• _AIM OF THE TASK_
Write every line of the material out exactly as shown.

• _SOURCE MATERIAL_
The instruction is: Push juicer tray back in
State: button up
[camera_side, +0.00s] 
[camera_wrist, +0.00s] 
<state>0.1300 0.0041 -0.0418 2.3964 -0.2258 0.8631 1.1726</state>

• _COMPLETED TASK_
The instruction is: Push juicer tray back in
State: button up
[camera_side, +0.00s] 
[camera_wrist, +0.00s] 
<state>0.1300 0.0041 -0.0418 2.3964 -0.2258 0.8631 1.1726</state>

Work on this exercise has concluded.